[Your task]
From the listing, collect all lines containing the word "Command".

Manipulation episode records:
****
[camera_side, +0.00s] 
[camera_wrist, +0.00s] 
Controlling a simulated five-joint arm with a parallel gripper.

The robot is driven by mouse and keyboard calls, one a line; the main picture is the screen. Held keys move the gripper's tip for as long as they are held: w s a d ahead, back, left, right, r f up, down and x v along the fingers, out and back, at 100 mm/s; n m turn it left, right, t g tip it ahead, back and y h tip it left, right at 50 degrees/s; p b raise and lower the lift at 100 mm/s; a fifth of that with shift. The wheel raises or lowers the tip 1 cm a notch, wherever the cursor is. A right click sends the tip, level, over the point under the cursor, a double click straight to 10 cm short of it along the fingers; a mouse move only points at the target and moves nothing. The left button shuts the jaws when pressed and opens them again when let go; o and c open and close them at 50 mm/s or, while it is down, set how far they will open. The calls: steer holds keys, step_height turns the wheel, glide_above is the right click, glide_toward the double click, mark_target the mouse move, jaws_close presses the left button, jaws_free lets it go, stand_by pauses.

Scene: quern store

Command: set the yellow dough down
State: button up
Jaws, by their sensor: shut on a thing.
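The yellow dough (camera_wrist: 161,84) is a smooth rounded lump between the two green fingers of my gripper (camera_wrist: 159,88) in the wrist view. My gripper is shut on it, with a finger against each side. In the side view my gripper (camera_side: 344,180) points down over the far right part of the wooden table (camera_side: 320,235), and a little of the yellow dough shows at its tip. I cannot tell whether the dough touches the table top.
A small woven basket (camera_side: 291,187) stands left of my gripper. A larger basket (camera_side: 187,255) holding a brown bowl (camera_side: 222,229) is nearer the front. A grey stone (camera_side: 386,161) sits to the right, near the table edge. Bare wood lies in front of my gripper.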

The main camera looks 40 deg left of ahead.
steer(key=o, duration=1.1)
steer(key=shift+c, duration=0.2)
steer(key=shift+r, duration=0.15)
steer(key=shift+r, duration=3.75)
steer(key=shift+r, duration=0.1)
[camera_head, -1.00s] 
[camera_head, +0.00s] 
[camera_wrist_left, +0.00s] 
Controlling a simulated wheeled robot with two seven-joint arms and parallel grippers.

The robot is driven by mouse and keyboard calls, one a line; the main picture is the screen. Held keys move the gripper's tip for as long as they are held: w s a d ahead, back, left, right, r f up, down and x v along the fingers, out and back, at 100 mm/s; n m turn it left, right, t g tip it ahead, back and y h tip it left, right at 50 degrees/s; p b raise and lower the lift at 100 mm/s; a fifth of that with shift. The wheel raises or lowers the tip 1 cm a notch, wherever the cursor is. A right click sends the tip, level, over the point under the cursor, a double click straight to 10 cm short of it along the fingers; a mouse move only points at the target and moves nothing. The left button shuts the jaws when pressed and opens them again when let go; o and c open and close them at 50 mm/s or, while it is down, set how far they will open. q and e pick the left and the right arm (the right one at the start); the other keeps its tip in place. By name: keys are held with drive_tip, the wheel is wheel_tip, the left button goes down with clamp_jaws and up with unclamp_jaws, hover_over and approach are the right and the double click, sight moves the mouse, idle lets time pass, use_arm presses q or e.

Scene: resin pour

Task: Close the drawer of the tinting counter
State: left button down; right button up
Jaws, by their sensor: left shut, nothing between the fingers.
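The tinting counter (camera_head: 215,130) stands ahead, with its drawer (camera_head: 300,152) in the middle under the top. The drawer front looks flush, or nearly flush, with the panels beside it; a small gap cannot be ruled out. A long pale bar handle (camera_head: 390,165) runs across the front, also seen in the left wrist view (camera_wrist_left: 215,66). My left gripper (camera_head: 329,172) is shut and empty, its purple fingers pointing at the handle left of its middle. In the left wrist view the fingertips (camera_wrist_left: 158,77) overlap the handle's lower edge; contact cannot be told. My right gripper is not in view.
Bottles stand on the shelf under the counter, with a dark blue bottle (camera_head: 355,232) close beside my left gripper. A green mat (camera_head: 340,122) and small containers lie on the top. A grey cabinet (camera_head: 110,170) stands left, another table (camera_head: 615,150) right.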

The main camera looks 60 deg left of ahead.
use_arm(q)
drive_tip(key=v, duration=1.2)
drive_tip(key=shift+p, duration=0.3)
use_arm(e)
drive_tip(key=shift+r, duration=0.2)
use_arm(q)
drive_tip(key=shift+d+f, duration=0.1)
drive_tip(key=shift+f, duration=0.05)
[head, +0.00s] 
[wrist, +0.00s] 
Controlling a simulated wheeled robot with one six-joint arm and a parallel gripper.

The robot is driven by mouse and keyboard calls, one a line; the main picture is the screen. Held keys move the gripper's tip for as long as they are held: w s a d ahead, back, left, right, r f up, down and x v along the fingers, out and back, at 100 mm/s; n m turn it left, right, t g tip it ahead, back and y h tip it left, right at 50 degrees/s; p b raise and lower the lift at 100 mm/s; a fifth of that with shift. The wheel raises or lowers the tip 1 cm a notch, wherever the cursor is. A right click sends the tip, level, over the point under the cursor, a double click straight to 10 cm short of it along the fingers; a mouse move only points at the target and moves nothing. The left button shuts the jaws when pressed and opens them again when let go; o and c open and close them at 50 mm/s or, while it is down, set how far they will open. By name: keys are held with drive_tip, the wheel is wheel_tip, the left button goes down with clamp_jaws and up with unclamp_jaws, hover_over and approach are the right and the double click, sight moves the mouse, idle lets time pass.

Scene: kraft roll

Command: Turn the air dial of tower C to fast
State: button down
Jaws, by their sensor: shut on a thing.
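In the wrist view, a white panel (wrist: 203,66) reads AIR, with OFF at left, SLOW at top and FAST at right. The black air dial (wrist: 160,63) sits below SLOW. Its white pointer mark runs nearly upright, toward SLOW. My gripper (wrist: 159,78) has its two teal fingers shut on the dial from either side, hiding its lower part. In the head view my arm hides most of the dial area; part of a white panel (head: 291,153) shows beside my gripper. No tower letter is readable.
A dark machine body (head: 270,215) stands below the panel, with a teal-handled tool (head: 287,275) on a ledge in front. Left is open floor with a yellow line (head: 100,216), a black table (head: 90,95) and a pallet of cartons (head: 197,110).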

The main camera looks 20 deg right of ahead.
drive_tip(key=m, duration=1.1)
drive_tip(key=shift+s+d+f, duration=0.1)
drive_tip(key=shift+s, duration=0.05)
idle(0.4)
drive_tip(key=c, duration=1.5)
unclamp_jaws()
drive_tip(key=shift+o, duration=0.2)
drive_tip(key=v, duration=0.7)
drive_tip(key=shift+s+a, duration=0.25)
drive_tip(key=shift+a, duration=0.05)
****
[Written solution]
Command: set the yellow dough down
Command: Turn the air dial of tower C to fast

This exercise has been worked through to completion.